— begin —

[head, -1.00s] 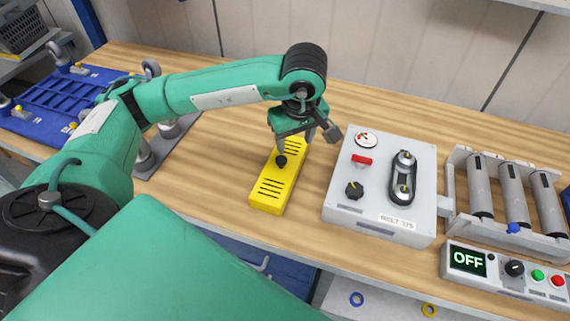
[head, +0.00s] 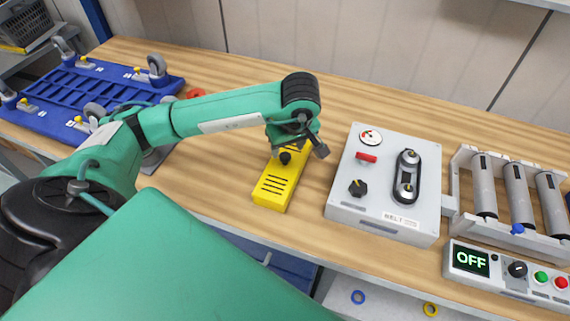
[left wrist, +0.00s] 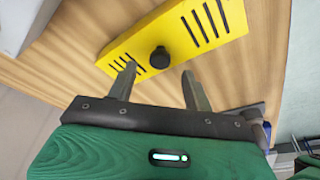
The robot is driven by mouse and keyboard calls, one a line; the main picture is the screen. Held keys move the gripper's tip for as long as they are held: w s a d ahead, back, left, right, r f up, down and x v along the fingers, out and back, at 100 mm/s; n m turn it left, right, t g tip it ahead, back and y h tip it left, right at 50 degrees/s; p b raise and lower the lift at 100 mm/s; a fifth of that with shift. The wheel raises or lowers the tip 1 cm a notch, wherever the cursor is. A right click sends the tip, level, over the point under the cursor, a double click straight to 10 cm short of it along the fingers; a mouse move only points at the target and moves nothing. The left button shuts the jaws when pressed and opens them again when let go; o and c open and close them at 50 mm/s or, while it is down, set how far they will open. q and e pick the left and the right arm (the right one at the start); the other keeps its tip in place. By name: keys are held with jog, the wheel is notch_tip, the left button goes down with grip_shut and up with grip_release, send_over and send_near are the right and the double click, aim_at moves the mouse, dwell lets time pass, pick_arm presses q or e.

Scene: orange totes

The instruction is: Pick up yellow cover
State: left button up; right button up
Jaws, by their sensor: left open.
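The yellow cover (head: 272,192) lies on the wooden table, a long slotted plate with a black knob (head: 285,158) near its middle. In the left wrist view the cover (left wrist: 196,32) crosses the upper part and its knob (left wrist: 159,57) lies just beyond the gap between my fingertips. My left gripper (left wrist: 157,72) is open and empty, with a finger on either side of the knob's line. In the head view my left gripper (head: 292,147) is over the far part of the cover and hides some of it; its fingertips are hard to make out. My right gripper is not in view.
A grey box (head: 383,214) with a red switch, black knob and belt stands right of the cover. Rollers (head: 515,190) and a panel reading OFF (head: 505,268) are farther right. A blue rack (head: 60,95) is at the left. Bare table (head: 225,185) lies left of the cover.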

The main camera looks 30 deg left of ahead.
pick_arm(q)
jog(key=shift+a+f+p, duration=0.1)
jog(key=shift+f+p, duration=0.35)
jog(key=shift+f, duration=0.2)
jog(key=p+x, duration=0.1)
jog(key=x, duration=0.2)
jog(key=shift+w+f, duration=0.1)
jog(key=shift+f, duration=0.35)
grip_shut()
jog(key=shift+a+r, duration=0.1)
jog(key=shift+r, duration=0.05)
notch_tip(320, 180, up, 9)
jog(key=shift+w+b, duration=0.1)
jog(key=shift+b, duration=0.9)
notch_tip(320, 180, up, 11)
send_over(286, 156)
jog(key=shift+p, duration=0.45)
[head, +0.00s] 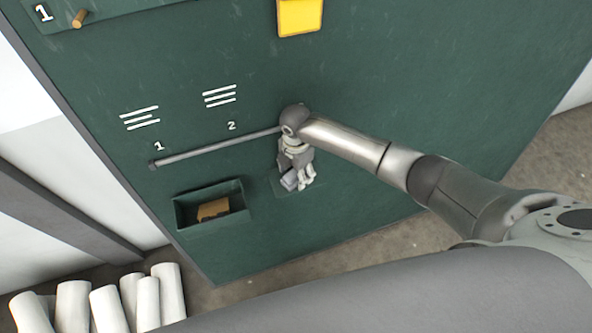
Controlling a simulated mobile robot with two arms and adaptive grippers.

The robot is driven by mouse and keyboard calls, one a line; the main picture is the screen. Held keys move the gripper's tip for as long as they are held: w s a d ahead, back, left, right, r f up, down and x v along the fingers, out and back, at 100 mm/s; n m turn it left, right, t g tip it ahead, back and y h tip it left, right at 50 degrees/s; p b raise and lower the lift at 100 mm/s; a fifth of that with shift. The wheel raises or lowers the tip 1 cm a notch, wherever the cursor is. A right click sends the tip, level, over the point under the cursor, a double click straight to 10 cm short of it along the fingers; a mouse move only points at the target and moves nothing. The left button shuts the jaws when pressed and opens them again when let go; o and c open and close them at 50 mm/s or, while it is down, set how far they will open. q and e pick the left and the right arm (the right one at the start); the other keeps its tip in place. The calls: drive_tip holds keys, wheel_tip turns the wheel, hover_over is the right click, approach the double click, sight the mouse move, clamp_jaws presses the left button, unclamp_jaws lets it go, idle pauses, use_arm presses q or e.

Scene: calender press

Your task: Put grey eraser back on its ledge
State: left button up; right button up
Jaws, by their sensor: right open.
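A small grey block, which looks like the grey eraser (289,181), is at a small green ledge (281,190) on the green board. My right gripper (299,184) points down at this ledge, with its fingers right at the block. The jaws are open. The fingers cover part of the block and the ledge, so I cannot tell whether the block rests fully on the ledge or touches a finger. My left gripper is not in view.
A grey bar (215,148) runs along the board, left of my right wrist. Below it is an open green box (180,214) with a brown item (213,210). A yellow panel (300,16) is above. White rolls (108,308) stand at the lower left. The board's right side is clear.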

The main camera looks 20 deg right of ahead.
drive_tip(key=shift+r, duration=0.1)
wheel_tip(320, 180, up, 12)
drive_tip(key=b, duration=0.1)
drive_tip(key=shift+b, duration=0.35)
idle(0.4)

— end —

**What is expected:**
Scan the listing above. Collect all lines with the word "Scene".

**Full output:**
Scene: orange totes
Scene: calender press

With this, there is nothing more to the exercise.